Am Dienstag ist der 25 Kilogramm leichte Rover von der Größe einer Getränkekiste auf die erste Etappe seiner Reise gegangen. Die führt das von acht Instituten des Deutschen Zentrums für Luft- und Raumfahrt (DLR) mitentwickelte Technikwunder allerdings erstmal nur vom französischen Toulouse ins japanische Kamakura. Dort wird Idefix in das Mutterschiff der so genannten MMX-Mission integriert – der japanischen Erkundungsmission „Martian Moons eXploration“, an der das DLR und die französische Raumfahrtagentur Cnes mit dem gemeinsam gebauten Rover beteiligt sind. Im Kölner DLR-Nutzerzentrum für Weltraumexperimente (Musc) wird aktuell ein Kontrollraum eingerichtet, von dem aus der Rover während der Mission in Zusammenarbeit mit den Kollegen in Toulouse gesteuert wird.
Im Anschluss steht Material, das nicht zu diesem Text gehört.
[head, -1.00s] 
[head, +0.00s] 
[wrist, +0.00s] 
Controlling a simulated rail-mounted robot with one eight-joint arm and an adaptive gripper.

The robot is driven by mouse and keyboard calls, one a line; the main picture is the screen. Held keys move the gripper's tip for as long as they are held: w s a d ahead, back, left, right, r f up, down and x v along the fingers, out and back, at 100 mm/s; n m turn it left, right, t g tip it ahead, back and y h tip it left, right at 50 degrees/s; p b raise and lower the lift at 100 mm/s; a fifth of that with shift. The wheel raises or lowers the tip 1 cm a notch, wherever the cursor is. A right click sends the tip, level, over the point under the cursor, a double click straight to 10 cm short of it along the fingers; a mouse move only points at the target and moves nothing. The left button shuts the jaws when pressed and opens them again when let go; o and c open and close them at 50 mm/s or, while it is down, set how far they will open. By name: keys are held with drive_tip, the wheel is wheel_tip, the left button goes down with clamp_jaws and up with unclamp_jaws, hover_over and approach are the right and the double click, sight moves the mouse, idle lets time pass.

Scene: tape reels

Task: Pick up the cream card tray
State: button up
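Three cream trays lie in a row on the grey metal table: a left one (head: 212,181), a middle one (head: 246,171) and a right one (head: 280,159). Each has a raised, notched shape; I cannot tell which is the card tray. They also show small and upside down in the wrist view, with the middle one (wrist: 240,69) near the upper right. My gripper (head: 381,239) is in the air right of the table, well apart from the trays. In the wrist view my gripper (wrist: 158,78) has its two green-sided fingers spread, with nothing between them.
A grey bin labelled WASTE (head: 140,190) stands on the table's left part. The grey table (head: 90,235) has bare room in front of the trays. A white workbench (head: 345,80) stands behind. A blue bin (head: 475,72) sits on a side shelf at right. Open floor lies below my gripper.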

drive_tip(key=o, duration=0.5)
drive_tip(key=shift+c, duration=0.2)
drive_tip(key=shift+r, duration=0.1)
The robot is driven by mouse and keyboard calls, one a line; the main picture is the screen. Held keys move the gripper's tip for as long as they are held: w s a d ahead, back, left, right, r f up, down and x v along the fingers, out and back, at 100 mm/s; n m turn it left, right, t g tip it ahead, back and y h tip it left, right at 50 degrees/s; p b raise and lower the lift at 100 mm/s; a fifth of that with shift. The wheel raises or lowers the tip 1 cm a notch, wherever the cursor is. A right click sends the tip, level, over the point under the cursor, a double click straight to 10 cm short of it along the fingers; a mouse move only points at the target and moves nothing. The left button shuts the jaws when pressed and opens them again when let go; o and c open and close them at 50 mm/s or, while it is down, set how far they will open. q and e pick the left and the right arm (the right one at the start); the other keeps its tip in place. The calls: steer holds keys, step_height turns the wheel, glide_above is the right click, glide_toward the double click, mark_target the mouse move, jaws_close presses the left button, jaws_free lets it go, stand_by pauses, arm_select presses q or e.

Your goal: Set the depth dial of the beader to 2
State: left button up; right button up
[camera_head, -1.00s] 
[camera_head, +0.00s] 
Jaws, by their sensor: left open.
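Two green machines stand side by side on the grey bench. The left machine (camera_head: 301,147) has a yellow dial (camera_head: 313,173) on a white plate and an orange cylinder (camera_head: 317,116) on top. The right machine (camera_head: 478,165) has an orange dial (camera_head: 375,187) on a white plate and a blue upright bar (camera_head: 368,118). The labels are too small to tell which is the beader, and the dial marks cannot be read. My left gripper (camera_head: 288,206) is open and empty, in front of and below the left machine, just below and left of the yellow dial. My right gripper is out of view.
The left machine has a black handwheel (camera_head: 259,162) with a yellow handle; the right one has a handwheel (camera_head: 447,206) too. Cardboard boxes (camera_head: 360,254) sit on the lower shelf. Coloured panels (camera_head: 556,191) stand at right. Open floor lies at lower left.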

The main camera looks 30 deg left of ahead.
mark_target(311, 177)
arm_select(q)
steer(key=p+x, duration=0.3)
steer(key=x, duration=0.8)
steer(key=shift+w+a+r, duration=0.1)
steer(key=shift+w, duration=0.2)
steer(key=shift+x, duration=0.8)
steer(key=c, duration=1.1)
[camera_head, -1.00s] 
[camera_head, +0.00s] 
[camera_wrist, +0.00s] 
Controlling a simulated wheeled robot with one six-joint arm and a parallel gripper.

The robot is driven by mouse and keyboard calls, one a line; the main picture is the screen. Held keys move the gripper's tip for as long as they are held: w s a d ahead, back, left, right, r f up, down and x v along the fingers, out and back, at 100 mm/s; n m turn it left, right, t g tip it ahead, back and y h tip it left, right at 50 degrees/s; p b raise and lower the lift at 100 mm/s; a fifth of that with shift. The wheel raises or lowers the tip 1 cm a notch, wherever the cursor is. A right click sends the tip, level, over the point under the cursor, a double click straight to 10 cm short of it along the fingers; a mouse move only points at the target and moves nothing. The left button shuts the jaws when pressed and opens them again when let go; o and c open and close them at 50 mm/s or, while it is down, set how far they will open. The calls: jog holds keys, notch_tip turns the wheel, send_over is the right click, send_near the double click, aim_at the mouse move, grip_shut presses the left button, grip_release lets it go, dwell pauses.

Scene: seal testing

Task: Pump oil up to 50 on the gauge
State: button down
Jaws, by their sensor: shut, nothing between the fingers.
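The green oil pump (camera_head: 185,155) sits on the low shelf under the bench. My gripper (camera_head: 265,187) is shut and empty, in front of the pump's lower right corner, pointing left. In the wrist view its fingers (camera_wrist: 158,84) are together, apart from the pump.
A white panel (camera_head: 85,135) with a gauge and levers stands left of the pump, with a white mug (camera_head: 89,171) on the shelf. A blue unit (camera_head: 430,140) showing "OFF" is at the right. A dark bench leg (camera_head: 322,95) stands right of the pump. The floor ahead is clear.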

Vorfreude auf die Landung in vier Jahren
Der Start der Trägerrakete ist für 2026 vorgesehen, die Landung auf Phobos für 2028. Am DLR ist man dennoch bereits jetzt voller Vorfreude: „Das ist Technologie, die ganz neu und weltweit führend ist, da können unsere Institute zeigen, was sie können“, sagte die DLR-Vorstandsvorsitzende Anke Kaysser-Pyzalla am Dienstag bei einer Pressekonferenz in Oberpfaffenhofen, dem Sitz des DLR-Instituts für Robotik und Mechatronik.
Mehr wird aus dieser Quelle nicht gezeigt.